### Aim
Transcribe the data in full and exactly, omitting any pictures.

□ □ □ □ □

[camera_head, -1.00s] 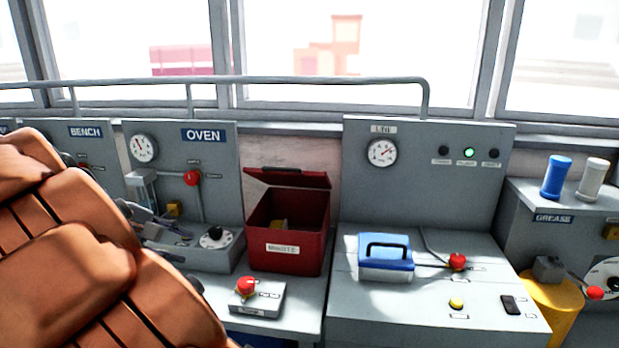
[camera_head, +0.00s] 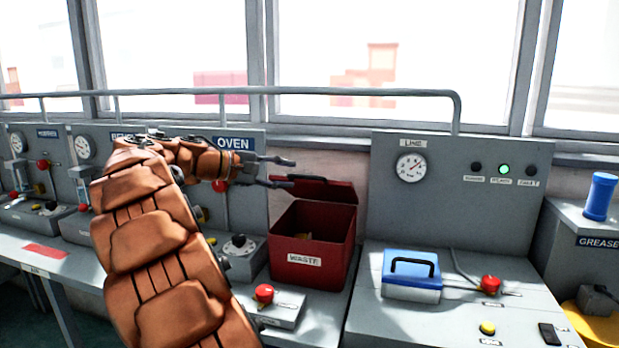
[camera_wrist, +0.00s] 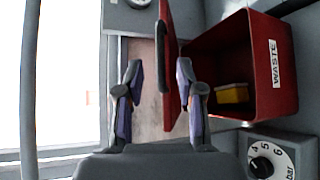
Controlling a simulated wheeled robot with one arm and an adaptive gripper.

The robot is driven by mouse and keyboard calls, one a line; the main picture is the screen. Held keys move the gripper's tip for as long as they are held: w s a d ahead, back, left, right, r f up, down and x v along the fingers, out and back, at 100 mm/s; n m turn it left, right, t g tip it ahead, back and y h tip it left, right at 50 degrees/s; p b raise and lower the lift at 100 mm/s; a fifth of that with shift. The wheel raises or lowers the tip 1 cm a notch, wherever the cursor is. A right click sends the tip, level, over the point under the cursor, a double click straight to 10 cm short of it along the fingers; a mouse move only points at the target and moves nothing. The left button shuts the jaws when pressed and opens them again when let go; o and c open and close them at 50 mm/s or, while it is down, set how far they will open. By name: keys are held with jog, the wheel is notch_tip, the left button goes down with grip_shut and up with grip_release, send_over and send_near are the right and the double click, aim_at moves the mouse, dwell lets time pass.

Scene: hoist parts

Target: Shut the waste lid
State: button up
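The dark red waste bin (camera_head: 312,255) stands on the counter with a white WASTE label on its front. Its red lid (camera_head: 325,188) is raised at the back, with a dark handle. My gripper (camera_head: 288,173) is at the lid's left, near its upper edge. In the wrist view, my gripper (camera_wrist: 160,92) shows two fingers apart with nothing held between them. There, the lid (camera_wrist: 171,80) appears edge-on beyond the fingers, partly behind the right one. Whether a finger touches it, I cannot tell. The open bin (camera_wrist: 272,95) also shows, with a yellow object (camera_wrist: 232,93) inside.
A blue-lidded box (camera_head: 411,275) stands on the counter right of the bin. A red knob (camera_head: 263,293) sits in front of the bin at left. The OVEN panel (camera_head: 240,200) is behind my arm. A grey rail (camera_head: 300,91) runs above, along the windows.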

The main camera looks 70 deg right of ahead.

□ □ □ □ □

### Exercise answer
[camera_head, -1.00s] 
[camera_head, +0.00s] 
[camera_wrist, +0.00s] 
Controlling a simulated wheeled robot with one arm and an adaptive gripper.

The robot is driven by mouse and keyboard calls, one a line; the main picture is the screen. Held keys move the gripper's tip for as long as they are held: w s a d ahead, back, left, right, r f up, down and x v along the fingers, out and back, at 100 mm/s; n m turn it left, right, t g tip it ahead, back and y h tip it left, right at 50 degrees/s; p b raise and lower the lift at 100 mm/s; a fifth of that with shift. The wheel raises or lowers the tip 1 cm a notch, wherever the cursor is. A right click sends the tip, level, over the point under the cursor, a double click straight to 10 cm short of it along the fingers; a mouse move only points at the target and moves nothing. The left button shuts the jaws when pressed and opens them again when let go; o and c open and close them at 50 mm/s or, while it is down, set how far they will open. By name: keys are held with jog, the wheel is notch_tip, the left button goes down with grip_shut and up with grip_release, send_over and send_near are the right and the double click, aim_at moves the mouse, dwell lets time pass.

Scene: hoist parts

Target: Shut the waste lid
State: button up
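The dark red waste bin (camera_head: 312,255) stands on the counter with a white WASTE label on its front. Its red lid (camera_head: 325,188) is raised at the back, with a dark handle. My gripper (camera_head: 288,173) is at the lid's left, near its upper edge. In the wrist view, my gripper (camera_wrist: 160,92) shows two fingers apart with nothing held between them. There, the lid (camera_wrist: 171,80) appears edge-on beyond the fingers, partly behind the right one. Whether a finger touches it, I cannot tell. The open bin (camera_wrist: 272,95) also shows, with a yellow object (camera_wrist: 232,93) inside.
A blue-lidded box (camera_head: 411,275) stands on the counter right of the bin. A red knob (camera_head: 263,293) sits in front of the bin at left. The OVEN panel (camera_head: 240,200) is behind my arm. A grey rail (camera_head: 300,91) runs above, along the windows.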

The main camera looks 70 deg right of ahead.

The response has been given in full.